Work instructions:
Write out all the entries word for word and omit any pictures.

Data:

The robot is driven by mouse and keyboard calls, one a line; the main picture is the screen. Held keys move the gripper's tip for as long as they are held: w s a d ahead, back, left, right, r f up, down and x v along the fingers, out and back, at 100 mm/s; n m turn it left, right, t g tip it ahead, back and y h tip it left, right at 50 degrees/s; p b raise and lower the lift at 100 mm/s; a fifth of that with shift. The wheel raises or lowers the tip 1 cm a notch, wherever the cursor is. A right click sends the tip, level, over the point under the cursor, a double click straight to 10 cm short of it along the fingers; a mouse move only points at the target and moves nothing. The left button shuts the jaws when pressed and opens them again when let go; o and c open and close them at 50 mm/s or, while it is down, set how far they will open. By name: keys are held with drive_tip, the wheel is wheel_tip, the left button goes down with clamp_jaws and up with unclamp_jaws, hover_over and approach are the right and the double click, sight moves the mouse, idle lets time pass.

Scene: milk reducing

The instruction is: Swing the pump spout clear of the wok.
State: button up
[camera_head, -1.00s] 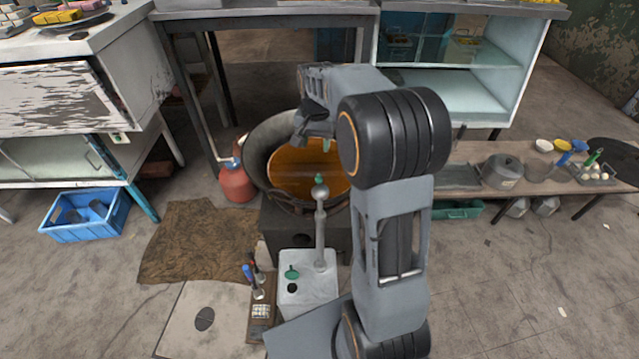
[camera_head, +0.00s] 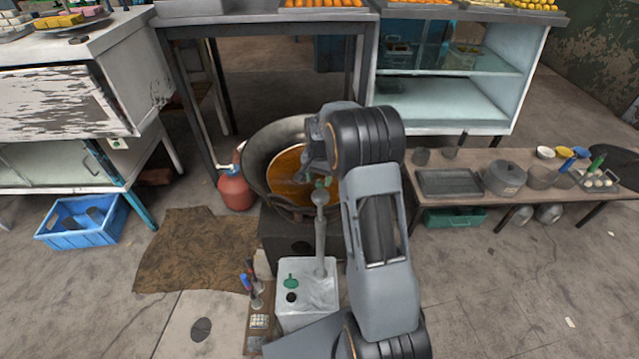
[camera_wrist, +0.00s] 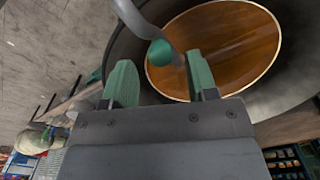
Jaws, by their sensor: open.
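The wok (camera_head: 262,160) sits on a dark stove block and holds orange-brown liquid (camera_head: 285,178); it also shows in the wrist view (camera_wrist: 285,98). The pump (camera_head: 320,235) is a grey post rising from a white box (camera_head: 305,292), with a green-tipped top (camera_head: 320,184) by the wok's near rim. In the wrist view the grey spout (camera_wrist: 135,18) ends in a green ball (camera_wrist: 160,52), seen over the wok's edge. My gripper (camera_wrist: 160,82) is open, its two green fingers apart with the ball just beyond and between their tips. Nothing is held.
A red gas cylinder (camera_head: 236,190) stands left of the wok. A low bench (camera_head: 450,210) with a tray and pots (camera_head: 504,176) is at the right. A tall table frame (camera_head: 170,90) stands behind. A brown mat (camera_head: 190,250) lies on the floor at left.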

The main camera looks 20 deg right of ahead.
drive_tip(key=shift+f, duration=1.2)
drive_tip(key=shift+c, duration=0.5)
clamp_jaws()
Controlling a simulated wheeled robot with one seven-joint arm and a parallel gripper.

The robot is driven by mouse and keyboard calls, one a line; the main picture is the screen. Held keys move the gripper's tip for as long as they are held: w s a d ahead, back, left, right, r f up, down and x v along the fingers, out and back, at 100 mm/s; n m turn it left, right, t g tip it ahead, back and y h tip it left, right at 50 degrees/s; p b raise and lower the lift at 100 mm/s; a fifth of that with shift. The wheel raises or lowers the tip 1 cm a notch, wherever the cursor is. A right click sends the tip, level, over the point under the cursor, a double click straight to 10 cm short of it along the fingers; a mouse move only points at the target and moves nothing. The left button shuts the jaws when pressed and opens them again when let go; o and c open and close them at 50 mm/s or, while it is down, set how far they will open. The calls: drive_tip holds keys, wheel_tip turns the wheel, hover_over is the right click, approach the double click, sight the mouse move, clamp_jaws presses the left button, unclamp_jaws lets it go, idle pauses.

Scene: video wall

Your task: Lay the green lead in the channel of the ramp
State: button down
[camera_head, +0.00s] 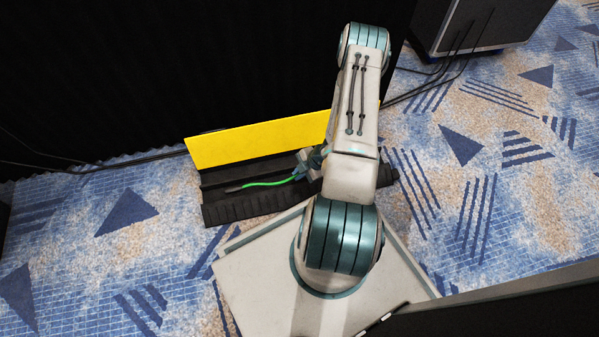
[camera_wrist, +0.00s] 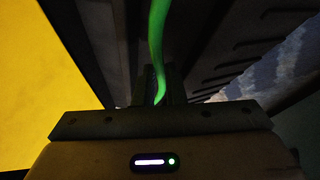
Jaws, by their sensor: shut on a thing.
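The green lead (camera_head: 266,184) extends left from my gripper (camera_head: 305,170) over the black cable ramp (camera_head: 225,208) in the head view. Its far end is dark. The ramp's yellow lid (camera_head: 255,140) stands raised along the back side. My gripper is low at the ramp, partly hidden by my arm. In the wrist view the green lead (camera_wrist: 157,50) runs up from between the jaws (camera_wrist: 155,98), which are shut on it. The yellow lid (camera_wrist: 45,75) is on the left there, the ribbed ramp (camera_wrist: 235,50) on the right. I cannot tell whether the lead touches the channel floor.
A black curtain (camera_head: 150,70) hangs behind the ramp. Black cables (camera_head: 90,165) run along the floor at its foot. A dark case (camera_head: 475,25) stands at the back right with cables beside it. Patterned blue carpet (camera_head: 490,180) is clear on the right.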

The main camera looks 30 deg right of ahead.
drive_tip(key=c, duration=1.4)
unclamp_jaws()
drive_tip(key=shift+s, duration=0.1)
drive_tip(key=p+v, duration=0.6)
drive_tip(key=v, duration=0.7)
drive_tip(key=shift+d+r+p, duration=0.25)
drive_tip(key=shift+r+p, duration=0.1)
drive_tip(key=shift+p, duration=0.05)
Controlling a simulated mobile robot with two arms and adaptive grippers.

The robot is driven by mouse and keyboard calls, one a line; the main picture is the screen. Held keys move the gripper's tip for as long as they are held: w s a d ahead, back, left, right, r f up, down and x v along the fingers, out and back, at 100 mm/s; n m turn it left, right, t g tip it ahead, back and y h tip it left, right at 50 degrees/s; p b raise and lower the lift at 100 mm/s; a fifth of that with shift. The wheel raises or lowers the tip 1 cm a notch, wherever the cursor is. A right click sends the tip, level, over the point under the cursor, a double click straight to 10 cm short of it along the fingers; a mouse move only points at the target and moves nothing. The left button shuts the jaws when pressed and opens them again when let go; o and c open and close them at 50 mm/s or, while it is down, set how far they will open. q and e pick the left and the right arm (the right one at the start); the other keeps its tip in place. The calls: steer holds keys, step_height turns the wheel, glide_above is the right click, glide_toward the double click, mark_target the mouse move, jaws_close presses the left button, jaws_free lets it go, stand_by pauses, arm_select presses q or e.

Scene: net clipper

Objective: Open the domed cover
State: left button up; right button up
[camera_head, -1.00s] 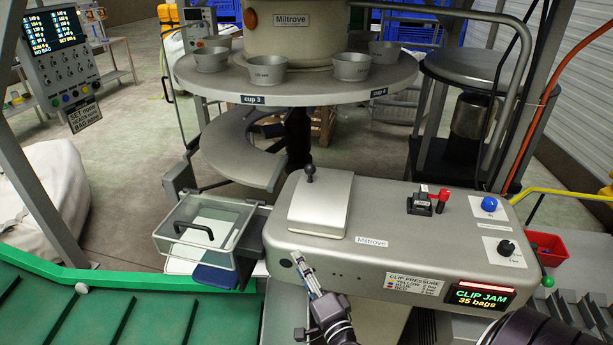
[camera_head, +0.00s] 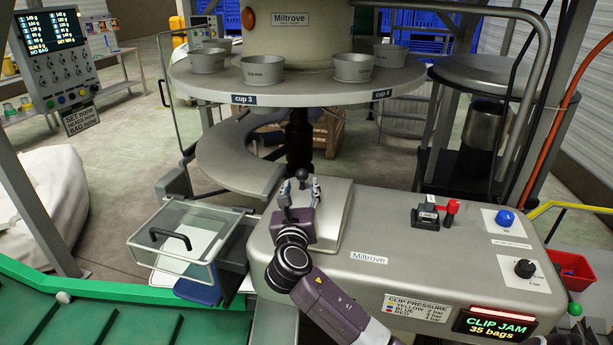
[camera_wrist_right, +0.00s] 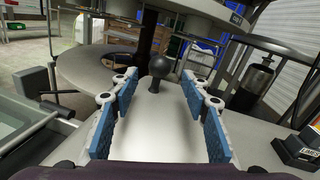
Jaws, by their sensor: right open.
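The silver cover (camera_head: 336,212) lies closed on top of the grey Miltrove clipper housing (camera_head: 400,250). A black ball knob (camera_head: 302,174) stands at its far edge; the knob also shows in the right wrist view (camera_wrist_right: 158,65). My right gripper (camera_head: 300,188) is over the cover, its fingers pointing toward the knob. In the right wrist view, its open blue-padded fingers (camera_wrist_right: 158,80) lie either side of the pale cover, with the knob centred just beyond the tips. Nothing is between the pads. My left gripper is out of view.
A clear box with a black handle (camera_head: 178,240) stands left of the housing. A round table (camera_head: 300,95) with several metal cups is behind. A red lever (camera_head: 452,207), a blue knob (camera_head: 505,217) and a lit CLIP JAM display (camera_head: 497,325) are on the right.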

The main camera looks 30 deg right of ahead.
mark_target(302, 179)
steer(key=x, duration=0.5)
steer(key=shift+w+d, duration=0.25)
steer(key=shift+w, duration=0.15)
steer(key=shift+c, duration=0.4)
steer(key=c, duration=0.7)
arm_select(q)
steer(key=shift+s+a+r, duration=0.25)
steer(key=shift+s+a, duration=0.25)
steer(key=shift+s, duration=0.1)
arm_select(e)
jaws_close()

Task output:
The robot is driven by mouse and keyboard calls, one a line; the main picture is the screen. Held keys move the gripper's tip for as long as they are held: w s a d ahead, back, left, right, r f up, down and x v along the fingers, out and back, at 100 mm/s; n m turn it left, right, t g tip it ahead, back and y h tip it left, right at 50 degrees/s; p b raise and lower the lift at 100 mm/s; a fifth of that with shift. The wheel raises or lowers the tip 1 cm a notch, wherever the cursor is. A right click sends the tip, level, over the point under the cursor, a double click straight to 10 cm short of it along the fingers; a mouse move only points at the target and moves nothing. The left button shuts the jaws when pressed and opens them again when let go; o and c open and close them at 50 mm/s or, while it is down, set how far they will open. By name: keys are held with drive_tip, the wheel is wheel_tip, the left button goes down with clamp_jaws and up with unclamp_jaws, hover_over and approach are the right and the double click, sight moves the mouse, idle lets time pass.

Scene: milk reducing

The instruction is: Swing the pump spout clear of the wok.
State: button up
[camera_head, -1.00s] 
[camera_head, +0.00s] 
[camera_wrist, +0.00s] 
Jaws, by their sensor: open.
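The wok (camera_head: 262,160) sits on a dark stove block and holds orange-brown liquid (camera_head: 285,178); it also shows in the wrist view (camera_wrist: 285,98). The pump (camera_head: 320,235) is a grey post rising from a white box (camera_head: 305,292), with a green-tipped top (camera_head: 320,184) by the wok's near rim. In the wrist view the grey spout (camera_wrist: 135,18) ends in a green ball (camera_wrist: 160,52), seen over the wok's edge. My gripper (camera_wrist: 160,82) is open, its two green fingers apart with the ball just beyond and between their tips. Nothing is held.
A red gas cylinder (camera_head: 236,190) stands left of the wok. A low bench (camera_head: 450,210) with a tray and pots (camera_head: 504,176) is at the right. A tall table frame (camera_head: 170,90) stands behind. A brown mat (camera_head: 190,250) lies on the floor at left.

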The main camera looks 20 deg right of ahead.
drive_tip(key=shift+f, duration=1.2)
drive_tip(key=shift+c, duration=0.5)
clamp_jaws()
Controlling a simulated wheeled robot with one seven-joint arm and a parallel gripper.

The robot is driven by mouse and keyboard calls, one a line; the main picture is the screen. Held keys move the gripper's tip for as long as they are held: w s a d ahead, back, left, right, r f up, down and x v along the fingers, out and back, at 100 mm/s; n m turn it left, right, t g tip it ahead, back and y h tip it left, right at 50 degrees/s; p b raise and lower the lift at 100 mm/s; a fifth of that with shift. The wheel raises or lowers the tip 1 cm a notch, wherever the cursor is. A right click sends the tip, level, over the point under the cursor, a double click straight to 10 cm short of it along the fingers; a mouse move only points at the target and moves nothing. The left button shuts the jaws when pressed and opens them again when let go; o and c open and close them at 50 mm/s or, while it is down, set how far they will open. The calls: drive_tip holds keys, wheel_tip turns the wheel, hover_over is the right click, approach the double click, sight the mouse move, clamp_jaws presses the left button, unclamp_jaws lets it go, idle pauses.

Scene: video wall

Your task: Lay the green lead in the channel of the ramp
State: button down
[camera_head, +0.00s] 
[camera_wrist, +0.00s] 
Jaws, by their sensor: shut on a thing.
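The green lead (camera_head: 266,184) extends left from my gripper (camera_head: 305,170) over the black cable ramp (camera_head: 225,208) in the head view. Its far end is dark. The ramp's yellow lid (camera_head: 255,140) stands raised along the back side. My gripper is low at the ramp, partly hidden by my arm. In the wrist view the green lead (camera_wrist: 157,50) runs up from between the jaws (camera_wrist: 155,98), which are shut on it. The yellow lid (camera_wrist: 45,75) is on the left there, the ribbed ramp (camera_wrist: 235,50) on the right. I cannot tell whether the lead touches the channel floor.
A black curtain (camera_head: 150,70) hangs behind the ramp. Black cables (camera_head: 90,165) run along the floor at its foot. A dark case (camera_head: 475,25) stands at the back right with cables beside it. Patterned blue carpet (camera_head: 490,180) is clear on the right.

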The main camera looks 30 deg right of ahead.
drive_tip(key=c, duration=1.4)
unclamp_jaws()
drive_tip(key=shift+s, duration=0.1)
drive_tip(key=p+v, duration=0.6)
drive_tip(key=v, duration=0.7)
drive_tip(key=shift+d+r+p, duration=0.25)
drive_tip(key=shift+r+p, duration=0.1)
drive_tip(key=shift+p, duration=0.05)
Controlling a simulated mobile robot with two arms and adaptive grippers.

The robot is driven by mouse and keyboard calls, one a line; the main picture is the screen. Held keys move the gripper's tip for as long as they are held: w s a d ahead, back, left, right, r f up, down and x v along the fingers, out and back, at 100 mm/s; n m turn it left, right, t g tip it ahead, back and y h tip it left, right at 50 degrees/s; p b raise and lower the lift at 100 mm/s; a fifth of that with shift. The wheel raises or lowers the tip 1 cm a notch, wherever the cursor is. A right click sends the tip, level, over the point under the cursor, a double click straight to 10 cm short of it along the fingers; a mouse move only points at the target and moves nothing. The left button shuts the jaws when pressed and opens them again when let go; o and c open and close them at 50 mm/s or, while it is down, set how far they will open. q and e pick the left and the right arm (the right one at the start); the other keeps its tip in place. The calls: steer holds keys, step_height turns the wheel, glide_above is the right click, glide_toward the double click, mark_target the mouse move, jaws_close presses the left button, jaws_free lets it go, stand_by pauses, arm_select presses q or e.

Scene: net clipper

Objective: Open the domed cover
State: left button up; right button up
[camera_head, -1.00s] 
[camera_head, +0.00s] 
[camera_wrist_right, +0.00s] 
Jaws, by their sensor: right open.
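The silver cover (camera_head: 336,212) lies closed on top of the grey Miltrove clipper housing (camera_head: 400,250). A black ball knob (camera_head: 302,174) stands at its far edge; the knob also shows in the right wrist view (camera_wrist_right: 158,65). My right gripper (camera_head: 300,188) is over the cover, its fingers pointing toward the knob. In the right wrist view, its open blue-padded fingers (camera_wrist_right: 158,80) lie either side of the pale cover, with the knob centred just beyond the tips. Nothing is between the pads. My left gripper is out of view.
A clear box with a black handle (camera_head: 178,240) stands left of the housing. A round table (camera_head: 300,95) with several metal cups is behind. A red lever (camera_head: 452,207), a blue knob (camera_head: 505,217) and a lit CLIP JAM display (camera_head: 497,325) are on the right.

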The main camera looks 30 deg right of ahead.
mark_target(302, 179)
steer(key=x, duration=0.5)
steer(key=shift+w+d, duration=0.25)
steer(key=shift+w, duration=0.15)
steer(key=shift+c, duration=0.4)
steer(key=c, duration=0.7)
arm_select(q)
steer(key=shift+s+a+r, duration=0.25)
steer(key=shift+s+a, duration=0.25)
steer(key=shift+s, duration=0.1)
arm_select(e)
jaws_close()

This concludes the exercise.